• _Directive_: Lines from the one containing "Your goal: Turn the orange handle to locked" to the one containing "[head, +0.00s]", both lines included, are to be extracted exactly from the data below; pictures are excluded.

• _Provided data_:
## Begin

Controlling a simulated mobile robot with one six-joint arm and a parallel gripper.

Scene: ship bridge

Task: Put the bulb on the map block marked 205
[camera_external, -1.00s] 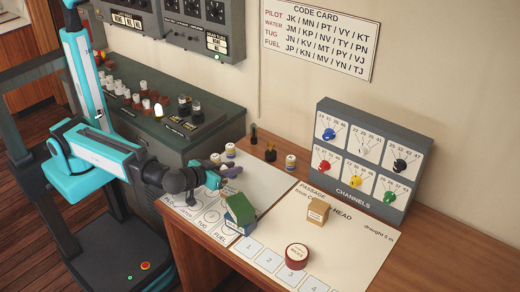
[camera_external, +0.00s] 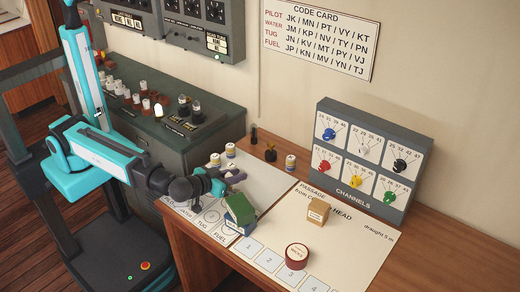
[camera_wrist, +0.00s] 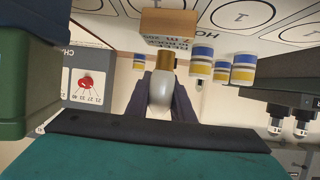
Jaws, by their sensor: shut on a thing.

## End
## Begin

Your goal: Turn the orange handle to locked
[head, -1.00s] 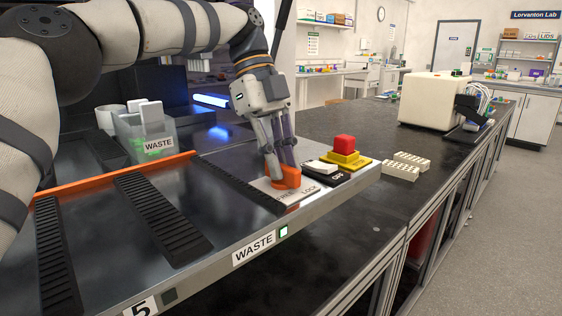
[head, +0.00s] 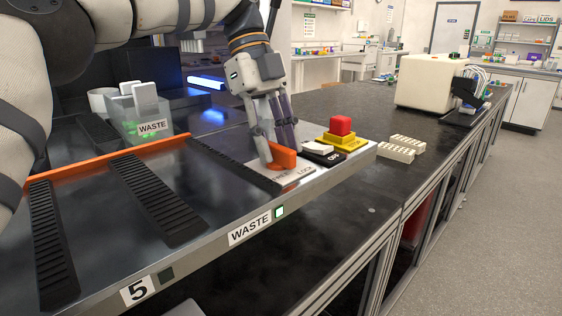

## End

• _Exercise response_:
Your goal: Turn the orange handle to locked
[head, -1.00s] 
[head, +0.00s] 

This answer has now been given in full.